▸ **Task brief**:
Pick out and copy every line below that has the word "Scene".

▸ **Material supplied**:

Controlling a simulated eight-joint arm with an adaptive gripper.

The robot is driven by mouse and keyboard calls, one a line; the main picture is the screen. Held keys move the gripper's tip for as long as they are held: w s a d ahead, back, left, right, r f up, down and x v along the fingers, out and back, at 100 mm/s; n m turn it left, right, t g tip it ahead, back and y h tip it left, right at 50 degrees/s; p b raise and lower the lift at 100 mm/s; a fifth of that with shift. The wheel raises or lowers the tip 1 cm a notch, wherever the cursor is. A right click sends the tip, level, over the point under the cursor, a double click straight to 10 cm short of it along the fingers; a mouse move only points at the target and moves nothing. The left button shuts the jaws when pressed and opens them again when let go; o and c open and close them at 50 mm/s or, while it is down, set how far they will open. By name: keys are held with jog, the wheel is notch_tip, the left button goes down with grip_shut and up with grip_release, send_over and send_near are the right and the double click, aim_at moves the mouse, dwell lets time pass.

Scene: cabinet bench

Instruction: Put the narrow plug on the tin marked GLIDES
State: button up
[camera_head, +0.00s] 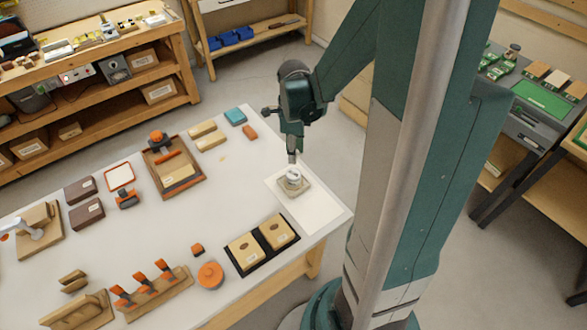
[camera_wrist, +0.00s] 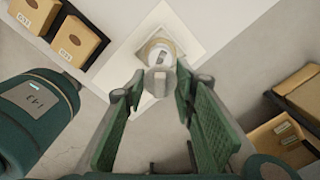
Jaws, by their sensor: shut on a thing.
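My gripper (camera_head: 292,160) points down over a pale square block (camera_head: 303,188) on a white mat. Its fingers are shut on a small pale grey round piece, which looks like the plug (camera_wrist: 158,82), at the fingertips in the wrist view. A whitish round part (camera_head: 293,177) shows at the block, right below the fingers. I cannot tell whether the plug touches the block. Two tan labelled containers with dark ovals on top, a left one (camera_head: 243,252) and a right one (camera_head: 277,231), are in a black tray. Their labels are too small to read surely, so I cannot tell which says GLIDES.
The black tray (camera_head: 267,252) is at the table's near edge, left of the white mat (camera_head: 318,214). An orange round thing (camera_head: 210,275) and a rack with orange handles (camera_head: 150,290) stand further left. The table between block and tray is clear.

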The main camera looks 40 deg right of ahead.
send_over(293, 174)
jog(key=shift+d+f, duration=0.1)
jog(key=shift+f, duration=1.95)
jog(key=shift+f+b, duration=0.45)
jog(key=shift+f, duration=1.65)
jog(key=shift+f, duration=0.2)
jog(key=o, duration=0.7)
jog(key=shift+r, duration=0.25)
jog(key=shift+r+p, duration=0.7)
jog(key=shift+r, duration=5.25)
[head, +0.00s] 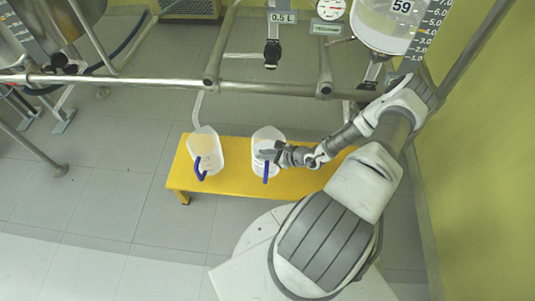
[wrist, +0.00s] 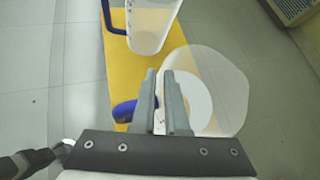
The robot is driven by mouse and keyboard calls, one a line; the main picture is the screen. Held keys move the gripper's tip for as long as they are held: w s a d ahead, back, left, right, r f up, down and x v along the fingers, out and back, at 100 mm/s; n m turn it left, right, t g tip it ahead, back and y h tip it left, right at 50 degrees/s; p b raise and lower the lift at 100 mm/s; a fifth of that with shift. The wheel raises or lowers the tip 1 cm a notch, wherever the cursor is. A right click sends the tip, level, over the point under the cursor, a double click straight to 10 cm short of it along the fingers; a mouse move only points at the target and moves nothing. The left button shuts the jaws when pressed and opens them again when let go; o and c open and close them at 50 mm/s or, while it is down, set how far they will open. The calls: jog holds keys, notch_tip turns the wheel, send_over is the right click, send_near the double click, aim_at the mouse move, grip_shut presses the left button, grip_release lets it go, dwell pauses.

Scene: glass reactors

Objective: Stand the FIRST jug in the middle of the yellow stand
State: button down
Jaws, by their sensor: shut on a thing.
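The yellow stand (head: 231,185) is a low bench, and it also shows in the wrist view (wrist: 118,75). Two whitish translucent jugs with blue handles are at it. One jug (head: 207,146) stands on the left part; it is at the top of the wrist view (wrist: 150,25). The other jug (head: 267,134) is near the stand's middle, with my gripper (head: 268,155) at its right front side. In the wrist view my gripper (wrist: 170,75) is shut on this jug (wrist: 228,85). The fingers hide the gripped part. I cannot tell whether its base touches the stand, or which jug is FIRST.
A metal pipe frame (head: 140,80) crosses behind and above the stand. A yellow-green wall (head: 480,150) is at the right.

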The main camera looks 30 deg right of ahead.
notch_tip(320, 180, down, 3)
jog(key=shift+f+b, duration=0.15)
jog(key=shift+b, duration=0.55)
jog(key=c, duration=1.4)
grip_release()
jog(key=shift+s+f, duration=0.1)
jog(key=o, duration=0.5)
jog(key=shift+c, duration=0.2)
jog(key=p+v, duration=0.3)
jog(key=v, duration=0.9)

▸ **The completed task**:
Scene: cabinet bench
Scene: glass reactors

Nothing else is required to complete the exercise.